A roller coaster of family history: Lisa Kron’s ‘2.5 Minute Ride’ comes to Academy of Music
Published: 01-11-2024 10:56 AM |
When Lisa Kron was growing up in southern Michigan, her family would make an annual trek to a noted amusement park in Sandusky, Ohio — Cedar Point — one of the oldest operating amusement parks in the country, known in particular for its 16 different roller coasters.
So when Kron, the Tony Award winning playwright, went looking for a title for a one-woman, autobiographical production she was developing, she was thinking in part about riding in a small train of narrow cars, plummeting in near-vertical drops and taking tight curves at breakneck speed.
But Kron’s “2.5 Minute Ride,” which will be staged at Northampton’s Academy of Music for three weekends in late January/early February, examines a number of other stories from her life and her family’s history — in particular, her visit to Auschwitz with her German-American father, whose family perished in the Holocaust.
Yet even with material as dark as that, the play, since its debut in the late 1990s, has been celebrated for its mix of humor and tragedy — a roller coaster ride, if you will — and an expansive vision of the human experience and the sometimes strange ties that bind families.
As the New York Times wrote in 1999, Kron’s play “sets off emotional vibrations that just won’t stop.”
“It has a certain amount of understatement and a kind of outrageousness,” said Mary Beth Brooker, director of the Academy production. “It’s a work of real imagination, in that [Kron] is able to juxtapose moments of genuine tragedy and grief with really disarming humor.”
The Northampton play, which is being produced by Debra J’Anthony, the Academy’s executive director, will be presented in a black box format, which limited seating on the stage itself.

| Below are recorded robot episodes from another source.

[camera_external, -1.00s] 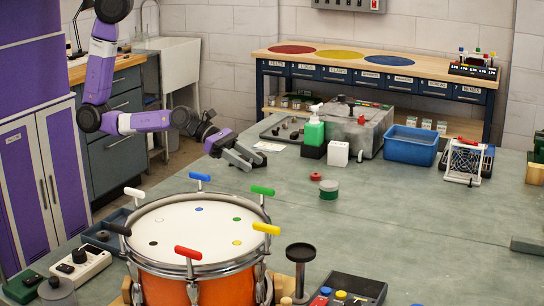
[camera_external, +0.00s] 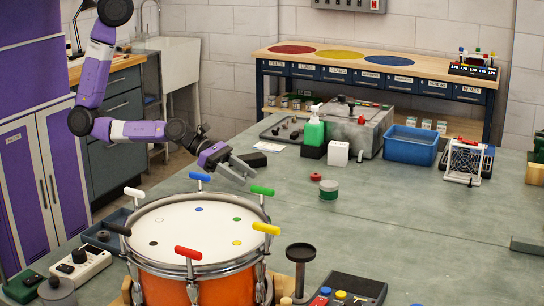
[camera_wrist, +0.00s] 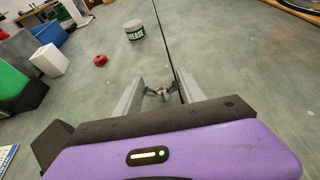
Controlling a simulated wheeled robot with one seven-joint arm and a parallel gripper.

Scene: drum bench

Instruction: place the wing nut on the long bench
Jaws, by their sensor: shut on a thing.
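My gripper (camera_external: 250,178) is low over the grey-green bench top, just behind the drum, its fingers pointing down and to the right. In the wrist view my gripper (camera_wrist: 160,90) is closed on a small metallic piece, the wing nut (camera_wrist: 161,92), between its fingertips. The wing nut is too small to make out in the external view. A long bench (camera_external: 425,72) with a wooden top, labelled drawers and red, yellow and blue discs stands against the back wall, apart from my gripper.
The drum (camera_external: 195,235) with coloured handles stands in front of my gripper. A green bottle (camera_external: 313,130), white box (camera_external: 338,153), blue bin (camera_external: 410,146), red piece (camera_external: 316,177) and grease tin (camera_external: 329,190) stand beyond.

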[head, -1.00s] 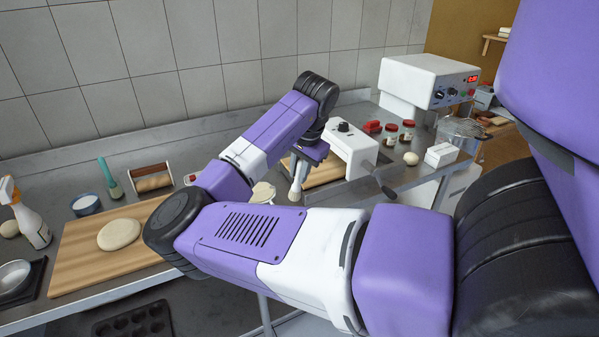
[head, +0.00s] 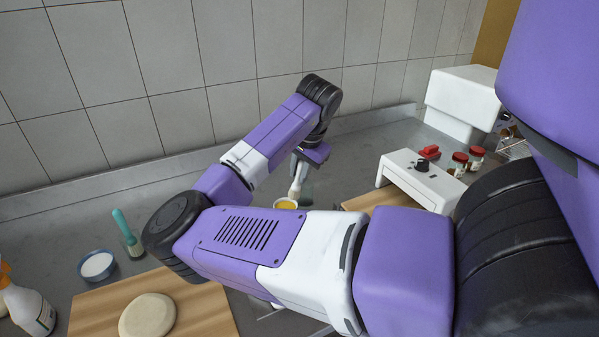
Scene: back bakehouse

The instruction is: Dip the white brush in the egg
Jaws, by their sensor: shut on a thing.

It has a minimal set and is designed to focus on the script and performance.
Taking on Kron’s role – Kron is also an actor who appeared in her first productions of “2.5 Minute Ride” – is a relative newcomer to the Valley’s theater scene, Allie Wittner. Wittner grew up north of Boston, was active in theater in a number of other cities including Los Angeles and Chicago, but was thinking of moving on from theater when she came to the region in summer 2021.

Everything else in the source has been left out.